> _Extracted information_:
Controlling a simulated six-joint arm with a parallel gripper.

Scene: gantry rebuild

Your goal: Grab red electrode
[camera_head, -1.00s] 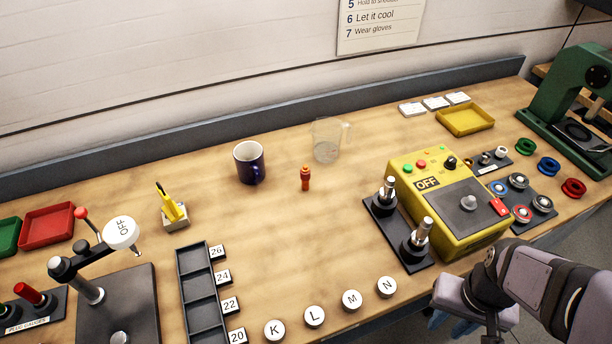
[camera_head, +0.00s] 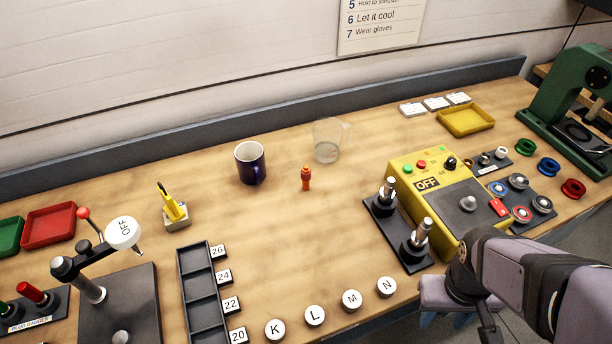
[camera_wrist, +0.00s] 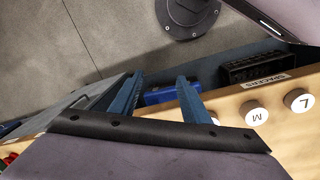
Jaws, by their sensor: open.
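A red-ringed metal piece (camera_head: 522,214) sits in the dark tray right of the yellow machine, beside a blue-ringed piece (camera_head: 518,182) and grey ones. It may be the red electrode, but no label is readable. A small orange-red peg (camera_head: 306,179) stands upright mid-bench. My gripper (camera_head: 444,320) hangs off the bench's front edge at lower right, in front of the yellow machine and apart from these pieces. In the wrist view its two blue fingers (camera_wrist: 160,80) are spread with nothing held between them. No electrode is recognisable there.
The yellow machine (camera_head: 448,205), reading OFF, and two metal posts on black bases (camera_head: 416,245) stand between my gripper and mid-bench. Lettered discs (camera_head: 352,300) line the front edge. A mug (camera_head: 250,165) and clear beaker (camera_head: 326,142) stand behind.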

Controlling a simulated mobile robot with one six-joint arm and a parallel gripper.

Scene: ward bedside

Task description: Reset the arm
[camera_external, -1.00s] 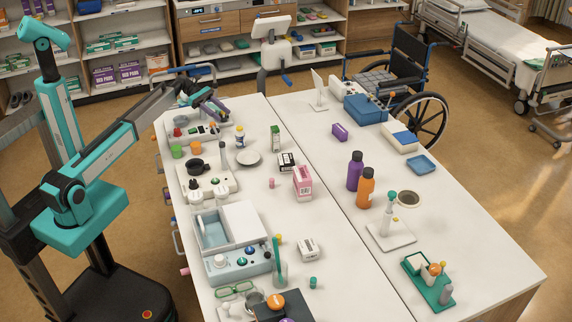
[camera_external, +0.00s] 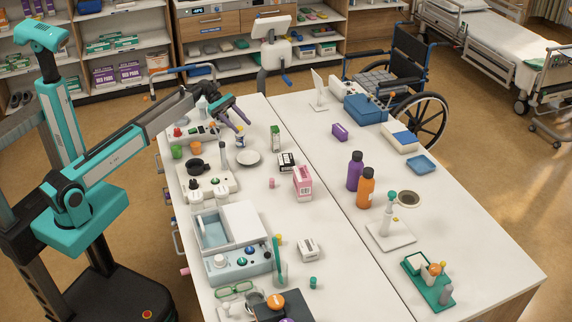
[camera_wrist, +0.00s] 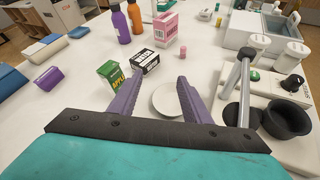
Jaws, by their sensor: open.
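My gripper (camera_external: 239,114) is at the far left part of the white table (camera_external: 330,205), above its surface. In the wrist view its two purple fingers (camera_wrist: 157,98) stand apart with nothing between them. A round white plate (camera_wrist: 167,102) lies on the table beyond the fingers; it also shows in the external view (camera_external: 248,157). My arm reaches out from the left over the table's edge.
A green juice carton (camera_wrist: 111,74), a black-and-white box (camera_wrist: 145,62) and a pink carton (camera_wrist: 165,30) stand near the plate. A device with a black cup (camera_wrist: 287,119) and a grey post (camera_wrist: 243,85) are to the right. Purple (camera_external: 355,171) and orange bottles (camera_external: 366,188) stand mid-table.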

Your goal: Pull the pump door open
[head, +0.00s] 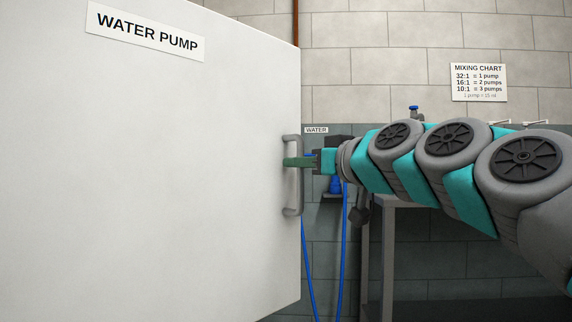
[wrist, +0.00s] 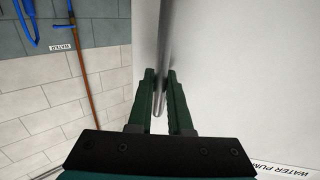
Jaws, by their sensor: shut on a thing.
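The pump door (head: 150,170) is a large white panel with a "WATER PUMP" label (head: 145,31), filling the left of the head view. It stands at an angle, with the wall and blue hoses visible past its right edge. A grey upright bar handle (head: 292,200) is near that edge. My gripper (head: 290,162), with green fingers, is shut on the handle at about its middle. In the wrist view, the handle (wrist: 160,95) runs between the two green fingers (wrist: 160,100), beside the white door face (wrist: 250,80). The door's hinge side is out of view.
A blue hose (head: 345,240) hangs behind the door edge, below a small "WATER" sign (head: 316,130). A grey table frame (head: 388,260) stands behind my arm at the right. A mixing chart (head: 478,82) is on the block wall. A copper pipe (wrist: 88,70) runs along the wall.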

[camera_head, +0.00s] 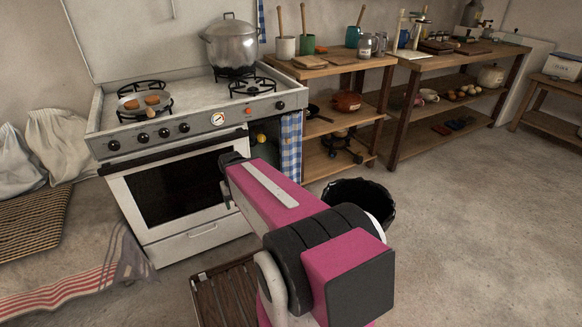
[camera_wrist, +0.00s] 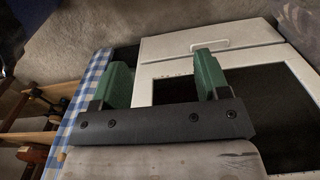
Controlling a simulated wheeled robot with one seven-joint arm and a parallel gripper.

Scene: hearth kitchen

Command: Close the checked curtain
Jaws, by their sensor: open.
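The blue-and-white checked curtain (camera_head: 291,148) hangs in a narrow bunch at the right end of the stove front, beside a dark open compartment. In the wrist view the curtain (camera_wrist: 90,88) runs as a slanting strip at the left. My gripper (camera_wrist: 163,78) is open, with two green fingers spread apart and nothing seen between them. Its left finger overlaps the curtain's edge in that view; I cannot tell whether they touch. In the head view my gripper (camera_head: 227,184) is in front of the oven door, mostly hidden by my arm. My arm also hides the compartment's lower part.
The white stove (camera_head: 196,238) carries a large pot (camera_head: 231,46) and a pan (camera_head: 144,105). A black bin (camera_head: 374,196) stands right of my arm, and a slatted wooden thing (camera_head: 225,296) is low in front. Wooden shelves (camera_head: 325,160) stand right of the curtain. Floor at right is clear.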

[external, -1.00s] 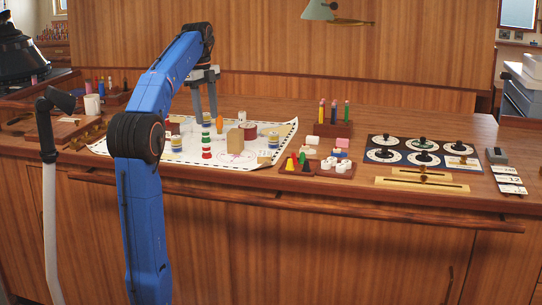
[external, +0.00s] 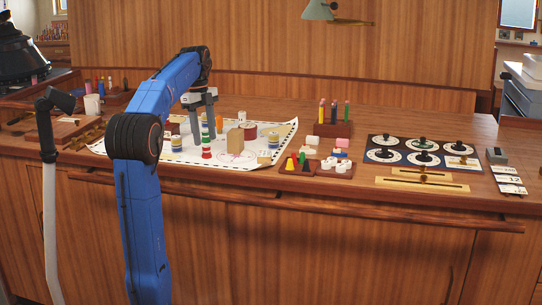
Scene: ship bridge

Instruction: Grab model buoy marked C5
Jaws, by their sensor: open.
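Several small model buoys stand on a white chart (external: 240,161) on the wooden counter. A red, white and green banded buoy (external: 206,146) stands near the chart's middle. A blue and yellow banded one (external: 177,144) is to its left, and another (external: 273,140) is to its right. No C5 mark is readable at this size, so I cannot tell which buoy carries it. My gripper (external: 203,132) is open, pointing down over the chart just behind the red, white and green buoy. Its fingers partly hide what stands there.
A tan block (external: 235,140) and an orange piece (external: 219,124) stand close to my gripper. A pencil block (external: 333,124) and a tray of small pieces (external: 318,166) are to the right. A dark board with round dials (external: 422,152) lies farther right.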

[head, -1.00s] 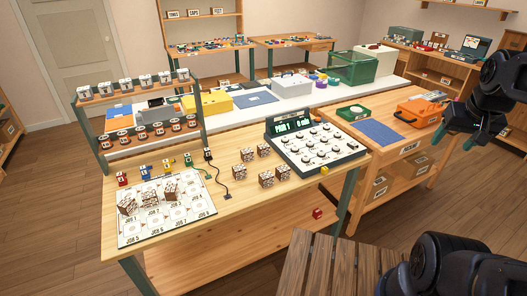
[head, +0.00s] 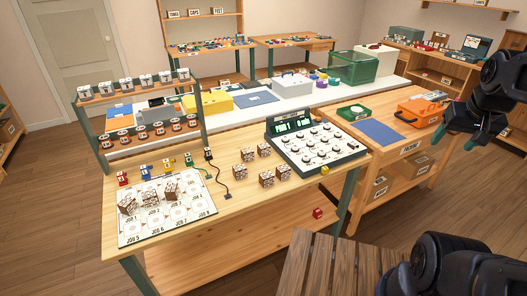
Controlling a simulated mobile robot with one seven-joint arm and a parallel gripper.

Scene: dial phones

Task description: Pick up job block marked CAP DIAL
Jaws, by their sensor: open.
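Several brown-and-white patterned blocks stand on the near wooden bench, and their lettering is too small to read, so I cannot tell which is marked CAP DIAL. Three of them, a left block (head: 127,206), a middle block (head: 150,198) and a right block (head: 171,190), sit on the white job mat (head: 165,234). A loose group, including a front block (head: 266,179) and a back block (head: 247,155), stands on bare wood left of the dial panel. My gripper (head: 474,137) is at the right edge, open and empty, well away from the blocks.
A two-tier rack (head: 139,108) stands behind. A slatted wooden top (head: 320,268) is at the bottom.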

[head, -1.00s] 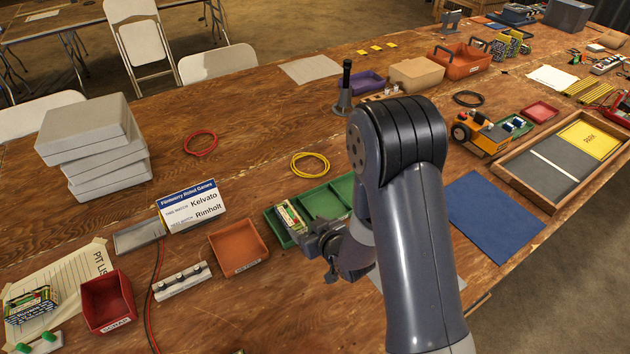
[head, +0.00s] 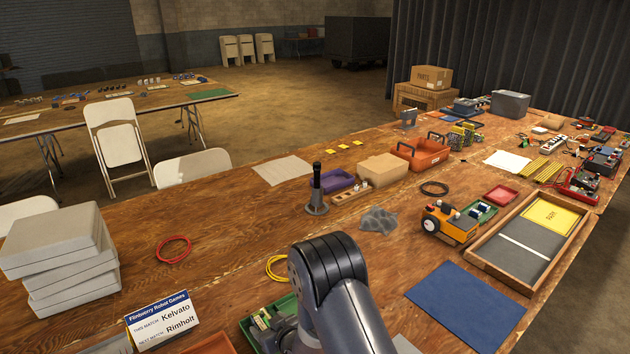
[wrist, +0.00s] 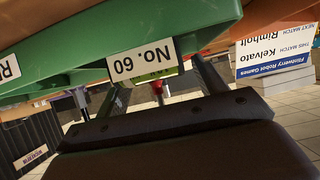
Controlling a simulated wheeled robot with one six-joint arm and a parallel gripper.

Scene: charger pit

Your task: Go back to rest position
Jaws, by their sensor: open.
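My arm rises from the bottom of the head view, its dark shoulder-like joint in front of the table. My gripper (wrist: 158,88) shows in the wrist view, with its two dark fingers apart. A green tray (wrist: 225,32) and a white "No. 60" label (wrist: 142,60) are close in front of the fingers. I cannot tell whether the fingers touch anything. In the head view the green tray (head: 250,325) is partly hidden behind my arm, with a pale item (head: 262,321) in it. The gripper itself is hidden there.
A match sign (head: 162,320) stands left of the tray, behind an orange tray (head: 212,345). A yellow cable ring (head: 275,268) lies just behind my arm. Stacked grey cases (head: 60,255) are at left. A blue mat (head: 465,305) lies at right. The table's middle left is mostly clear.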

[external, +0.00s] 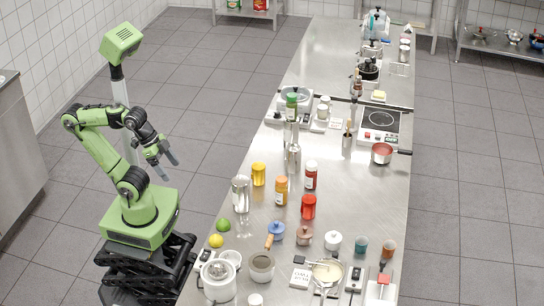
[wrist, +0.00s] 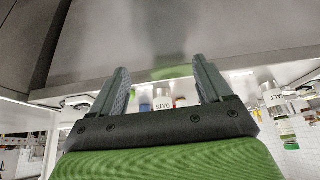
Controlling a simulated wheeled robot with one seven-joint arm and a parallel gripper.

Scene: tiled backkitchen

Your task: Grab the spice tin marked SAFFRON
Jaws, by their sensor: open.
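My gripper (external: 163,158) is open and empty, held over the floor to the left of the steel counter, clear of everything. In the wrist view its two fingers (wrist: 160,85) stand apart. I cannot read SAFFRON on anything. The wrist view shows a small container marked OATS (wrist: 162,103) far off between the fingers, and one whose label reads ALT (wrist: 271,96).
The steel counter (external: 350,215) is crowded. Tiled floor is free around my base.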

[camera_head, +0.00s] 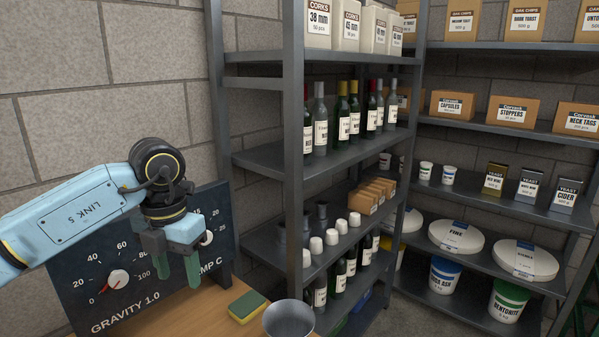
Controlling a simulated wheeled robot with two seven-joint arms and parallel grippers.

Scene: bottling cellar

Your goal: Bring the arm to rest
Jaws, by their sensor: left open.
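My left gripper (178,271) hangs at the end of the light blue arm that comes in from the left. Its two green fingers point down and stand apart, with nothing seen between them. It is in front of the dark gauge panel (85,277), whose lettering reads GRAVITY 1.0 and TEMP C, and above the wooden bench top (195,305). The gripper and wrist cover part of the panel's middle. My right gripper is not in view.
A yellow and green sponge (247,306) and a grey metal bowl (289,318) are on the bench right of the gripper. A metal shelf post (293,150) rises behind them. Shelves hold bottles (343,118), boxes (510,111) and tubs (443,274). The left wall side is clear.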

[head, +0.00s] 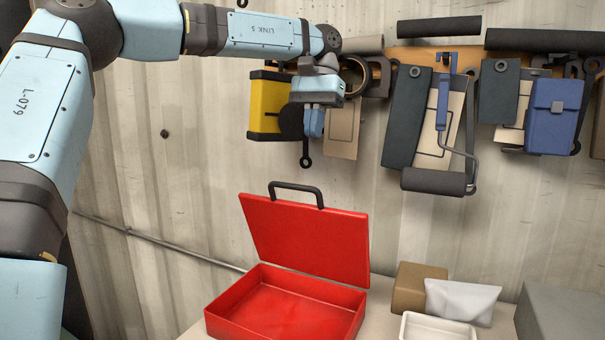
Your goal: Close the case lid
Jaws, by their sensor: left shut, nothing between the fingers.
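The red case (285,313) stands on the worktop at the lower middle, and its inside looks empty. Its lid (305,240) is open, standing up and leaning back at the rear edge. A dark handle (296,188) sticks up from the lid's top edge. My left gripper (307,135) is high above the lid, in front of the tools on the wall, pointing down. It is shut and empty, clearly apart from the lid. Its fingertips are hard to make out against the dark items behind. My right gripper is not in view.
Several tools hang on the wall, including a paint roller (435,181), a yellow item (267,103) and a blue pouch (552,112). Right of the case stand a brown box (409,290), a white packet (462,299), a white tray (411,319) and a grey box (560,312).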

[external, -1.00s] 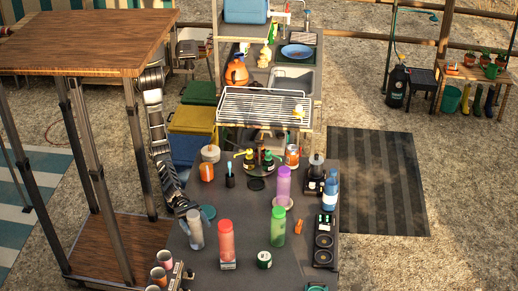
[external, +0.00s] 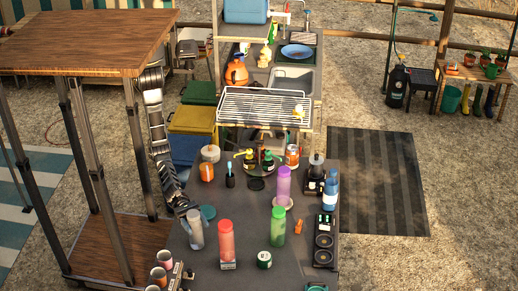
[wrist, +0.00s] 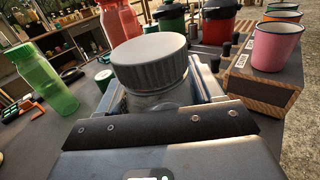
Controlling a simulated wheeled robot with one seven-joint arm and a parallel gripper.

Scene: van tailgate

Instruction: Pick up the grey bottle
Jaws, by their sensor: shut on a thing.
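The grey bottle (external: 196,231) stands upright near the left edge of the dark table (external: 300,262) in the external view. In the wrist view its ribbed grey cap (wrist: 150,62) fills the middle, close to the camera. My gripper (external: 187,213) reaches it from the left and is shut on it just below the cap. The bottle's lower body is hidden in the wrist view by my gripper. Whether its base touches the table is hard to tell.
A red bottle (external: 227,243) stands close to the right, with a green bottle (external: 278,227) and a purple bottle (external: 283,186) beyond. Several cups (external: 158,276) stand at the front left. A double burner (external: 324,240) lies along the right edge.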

> _Aim of the exercise_: From the data, collect all lines where the string "rest" appears.

> _Exercise answer_:
Your task: Go back to rest position
Your goal: Bring the arm to rest

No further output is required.